■ WHAT IS NEEDED
Locate all lines with the word "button" and copy them out.
————————
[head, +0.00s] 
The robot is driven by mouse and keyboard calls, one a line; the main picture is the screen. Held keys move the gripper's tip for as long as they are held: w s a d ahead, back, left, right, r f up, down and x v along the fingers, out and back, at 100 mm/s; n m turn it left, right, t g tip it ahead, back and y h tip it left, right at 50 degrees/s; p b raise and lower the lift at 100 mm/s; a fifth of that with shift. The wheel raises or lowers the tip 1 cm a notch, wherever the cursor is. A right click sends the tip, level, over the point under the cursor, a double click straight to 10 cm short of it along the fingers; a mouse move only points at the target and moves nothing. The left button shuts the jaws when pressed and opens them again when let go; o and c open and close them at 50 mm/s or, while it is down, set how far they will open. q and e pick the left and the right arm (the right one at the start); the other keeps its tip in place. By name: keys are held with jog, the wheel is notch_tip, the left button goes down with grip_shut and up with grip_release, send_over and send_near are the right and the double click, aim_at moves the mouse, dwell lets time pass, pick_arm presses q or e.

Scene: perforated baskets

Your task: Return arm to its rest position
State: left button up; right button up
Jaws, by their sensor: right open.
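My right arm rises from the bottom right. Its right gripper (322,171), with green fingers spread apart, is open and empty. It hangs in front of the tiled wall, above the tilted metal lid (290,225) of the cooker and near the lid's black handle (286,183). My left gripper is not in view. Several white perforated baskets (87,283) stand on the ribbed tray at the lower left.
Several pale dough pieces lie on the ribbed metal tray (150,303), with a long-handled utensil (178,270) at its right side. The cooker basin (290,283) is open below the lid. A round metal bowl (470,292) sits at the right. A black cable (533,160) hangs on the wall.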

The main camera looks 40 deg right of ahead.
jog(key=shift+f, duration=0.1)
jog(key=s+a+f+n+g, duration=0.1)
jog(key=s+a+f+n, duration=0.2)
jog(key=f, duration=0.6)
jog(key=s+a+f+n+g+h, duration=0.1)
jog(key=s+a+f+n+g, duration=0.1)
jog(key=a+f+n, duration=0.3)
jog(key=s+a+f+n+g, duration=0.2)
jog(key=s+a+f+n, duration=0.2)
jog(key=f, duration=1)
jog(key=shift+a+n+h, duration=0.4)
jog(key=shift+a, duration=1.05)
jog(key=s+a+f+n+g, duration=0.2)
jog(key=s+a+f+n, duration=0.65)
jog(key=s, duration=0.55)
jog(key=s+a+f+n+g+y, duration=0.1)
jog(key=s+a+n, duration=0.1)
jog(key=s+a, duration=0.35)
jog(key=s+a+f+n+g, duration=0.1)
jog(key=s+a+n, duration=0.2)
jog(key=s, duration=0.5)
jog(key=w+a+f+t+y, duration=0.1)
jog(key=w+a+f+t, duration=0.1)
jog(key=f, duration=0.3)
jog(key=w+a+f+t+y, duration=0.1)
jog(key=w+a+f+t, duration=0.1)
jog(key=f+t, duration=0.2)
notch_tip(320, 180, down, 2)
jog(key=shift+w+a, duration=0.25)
————————
■ EXERCISE RESULT
The robot is driven by mouse and keyboard calls, one a line; the main picture is the screen. Held keys move the gripper's tip for as long as they are held: w s a d ahead, back, left, right, r f up, down and x v along the fingers, out and back, at 100 mm/s; n m turn it left, right, t g tip it ahead, back and y h tip it left, right at 50 degrees/s; p b raise and lower the lift at 100 mm/s; a fifth of that with shift. The wheel raises or lowers the tip 1 cm a notch, wherever the cursor is. A right click sends the tip, level, over the point under the cursor, a double click straight to 10 cm short of it along the fingers; a mouse move only points at the target and moves nothing. The left button shuts the jaws when pressed and opens them again when let go; o and c open and close them at 50 mm/s or, while it is down, set how far they will open. q and e pick the left and the right arm (the right one at the start); the other keeps its tip in place. By name: keys are held with jog, the wheel is notch_tip, the left button goes down with grip_shut and up with grip_release, send_over and send_near are the right and the double click, aim_at moves the mouse, dwell lets time pass, pick_arm presses q or e.
State: left button up; right button up

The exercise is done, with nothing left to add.